BELGRADE – The late afternoon sun creates an orange tint over central Belgrade. Across from Tasmajdan Park, the Radio Television of Serbia’s (RTS) building stands glowing, as a painful memorial to the atrocities that occurred there almost twenty years ago.

It remains open. The outer wall was destroyed when NATO bombed the RTS headquarters on the morning of April 23, 1999. Sixteen employees were killed.

Citizens who pass by on their way to work in the new RTS building or just strolling through the park, rarely take a moment to stop and look at what remains of the damaged building. For the citizens of Belgrade, the NATO bombing is too painful a memory to remember.

If anyone were to catch a glimpse inside, all that remains to be seen are frayed wires, exposed bricks, and holes in the walls. One might even spot the various animals that now call this building their home.

Dozens of meters away from the wreckage, the victim’s families erected their own monument on which the names, ages, and job titles of the deceased are written. Every year on 23 April at 2:06 am and 2:06 pm, people gather to light candles in honor of those who lost their lives.

In an effort to end the Serbian military’s war with ethnic Albanians seeking independence in its then southern province of Kosovo, NATO decided to intervene. RTS was seen as a mouthpiece for former Serbian president Slobodan Milosevic’s regime, as an outlet to spread his propaganda. For NATO, this was a means to justify the bombing of the news station.

“Four of [the victims] were doormen, and four or five more were stylists. Not a single reporter or anyone important for the program [were victims], because it was halfway through the night,” recalled Bogdan Mrkobrada, who has recently retired after 40 years working as a video mixer with Radio Television of Serbia.

The victims were “only the people who were not involved in anything,” Mrkobrada added.

“It’s like if you have a problem with the New York Times, and you drop the bomb on the New York Times [building] in the middle of the night, only the doorman and some people who are not important [for the daily output] die”, said Nenad Sikimic, a Belgrader who had lived just blocks away from the RTS building in time of the bombing.

To this day, Sikimic wonders, “Why? What’s the use of that?”

International and local voices have disagreed over whether the RTS building was a legitimate war target.

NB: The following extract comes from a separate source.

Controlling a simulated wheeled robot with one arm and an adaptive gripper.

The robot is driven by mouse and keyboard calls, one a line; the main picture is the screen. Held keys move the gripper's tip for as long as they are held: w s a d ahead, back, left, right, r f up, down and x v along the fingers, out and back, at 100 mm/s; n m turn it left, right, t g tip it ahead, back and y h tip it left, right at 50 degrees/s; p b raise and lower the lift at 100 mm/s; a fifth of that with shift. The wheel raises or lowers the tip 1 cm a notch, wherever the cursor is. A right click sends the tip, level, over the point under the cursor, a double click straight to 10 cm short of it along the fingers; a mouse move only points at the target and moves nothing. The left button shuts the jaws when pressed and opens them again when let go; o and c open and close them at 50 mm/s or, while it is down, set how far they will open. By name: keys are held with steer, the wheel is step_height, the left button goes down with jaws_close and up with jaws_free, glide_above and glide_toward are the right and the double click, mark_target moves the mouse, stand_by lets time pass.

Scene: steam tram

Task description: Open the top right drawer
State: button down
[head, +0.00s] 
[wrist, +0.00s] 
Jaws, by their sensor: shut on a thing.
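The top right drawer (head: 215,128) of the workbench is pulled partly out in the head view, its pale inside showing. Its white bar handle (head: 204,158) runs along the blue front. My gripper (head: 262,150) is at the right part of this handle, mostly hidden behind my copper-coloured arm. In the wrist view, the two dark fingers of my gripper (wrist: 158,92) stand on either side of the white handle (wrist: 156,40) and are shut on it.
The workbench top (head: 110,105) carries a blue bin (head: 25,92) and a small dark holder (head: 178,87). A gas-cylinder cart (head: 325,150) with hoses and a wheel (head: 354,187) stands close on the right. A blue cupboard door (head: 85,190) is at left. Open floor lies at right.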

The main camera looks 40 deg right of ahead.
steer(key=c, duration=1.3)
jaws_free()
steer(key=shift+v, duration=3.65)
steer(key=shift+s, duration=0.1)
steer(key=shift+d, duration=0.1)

“[They] didn’t accomplish anything with killing those people in that building particularly. The program continued a few hours after,” Mrkobrada said as he smoked his cigarette.

The look in his eyes saddened, but his voice remained full of passion as he reflected on the tragic events of almost twenty years ago.

He explained that the work at the station was expected to move on in a new location, as though over a dozen colleagues were not just killed.

“I think it was a brutal demonstration of force to make everybody scared,” Mrkobrada said. “But, nobody was scared because we were sad about those people who died.”